Directive :: Using the data below, copy each line that includes the word "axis".

==========

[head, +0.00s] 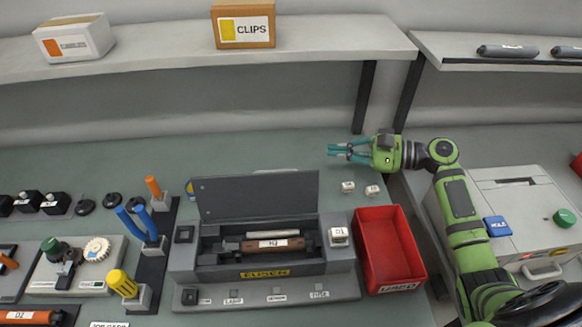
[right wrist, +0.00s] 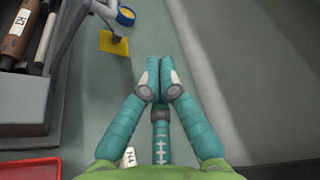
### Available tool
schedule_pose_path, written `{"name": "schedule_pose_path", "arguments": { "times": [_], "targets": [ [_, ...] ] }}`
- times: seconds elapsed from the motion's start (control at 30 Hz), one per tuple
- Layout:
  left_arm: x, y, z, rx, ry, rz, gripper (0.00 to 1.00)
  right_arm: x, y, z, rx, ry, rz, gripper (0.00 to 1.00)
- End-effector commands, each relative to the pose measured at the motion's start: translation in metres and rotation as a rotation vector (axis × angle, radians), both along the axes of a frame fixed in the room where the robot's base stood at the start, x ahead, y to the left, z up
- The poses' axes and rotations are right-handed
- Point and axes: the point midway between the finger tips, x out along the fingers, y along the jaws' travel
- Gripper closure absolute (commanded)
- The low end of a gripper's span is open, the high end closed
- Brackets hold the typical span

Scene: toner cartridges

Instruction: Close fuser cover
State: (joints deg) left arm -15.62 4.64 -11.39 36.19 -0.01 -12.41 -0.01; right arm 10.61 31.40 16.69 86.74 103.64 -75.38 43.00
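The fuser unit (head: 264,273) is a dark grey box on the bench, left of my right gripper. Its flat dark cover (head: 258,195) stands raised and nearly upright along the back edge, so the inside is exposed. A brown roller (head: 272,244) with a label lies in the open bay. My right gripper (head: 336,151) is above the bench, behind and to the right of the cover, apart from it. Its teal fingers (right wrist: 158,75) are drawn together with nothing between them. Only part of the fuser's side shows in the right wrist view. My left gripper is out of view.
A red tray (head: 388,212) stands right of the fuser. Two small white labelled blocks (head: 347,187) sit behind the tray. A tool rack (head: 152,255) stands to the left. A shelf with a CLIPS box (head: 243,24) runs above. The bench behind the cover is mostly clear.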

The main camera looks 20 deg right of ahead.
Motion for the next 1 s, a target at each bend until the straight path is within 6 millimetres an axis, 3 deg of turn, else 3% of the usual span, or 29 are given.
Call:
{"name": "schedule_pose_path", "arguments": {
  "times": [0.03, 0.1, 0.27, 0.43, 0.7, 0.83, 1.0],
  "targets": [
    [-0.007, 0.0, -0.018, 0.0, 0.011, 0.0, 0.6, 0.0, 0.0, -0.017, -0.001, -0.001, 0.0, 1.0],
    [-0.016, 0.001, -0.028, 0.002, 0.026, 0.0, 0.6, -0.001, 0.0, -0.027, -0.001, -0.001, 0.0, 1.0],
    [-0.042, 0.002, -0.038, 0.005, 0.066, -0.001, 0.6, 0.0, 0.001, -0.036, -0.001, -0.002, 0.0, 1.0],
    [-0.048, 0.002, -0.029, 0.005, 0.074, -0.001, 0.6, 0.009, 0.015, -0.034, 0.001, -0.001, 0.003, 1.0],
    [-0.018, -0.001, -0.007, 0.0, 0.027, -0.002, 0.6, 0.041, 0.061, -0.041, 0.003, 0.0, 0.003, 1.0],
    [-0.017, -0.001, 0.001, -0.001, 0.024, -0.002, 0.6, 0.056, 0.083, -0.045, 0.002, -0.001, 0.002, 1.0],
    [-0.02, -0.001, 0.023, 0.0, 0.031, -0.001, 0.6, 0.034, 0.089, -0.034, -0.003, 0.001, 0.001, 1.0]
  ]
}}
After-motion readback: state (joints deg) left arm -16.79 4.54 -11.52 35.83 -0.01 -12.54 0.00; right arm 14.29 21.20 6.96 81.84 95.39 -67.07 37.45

==========

Solution ::
- End-effector commands, each relative to the pose measured at the motion's start: translation in metres and rotation as a rotation vector (axis × angle, radians), both along the axes of a frame fixed in the room where the robot's base stood at the start, x ahead, y to the left, z up
Motion for the next 1 s, a target at each bend until the straight path is within 6 millimetres an axis, 3 deg of turn, else 3% of the usual span, or 29 are given.

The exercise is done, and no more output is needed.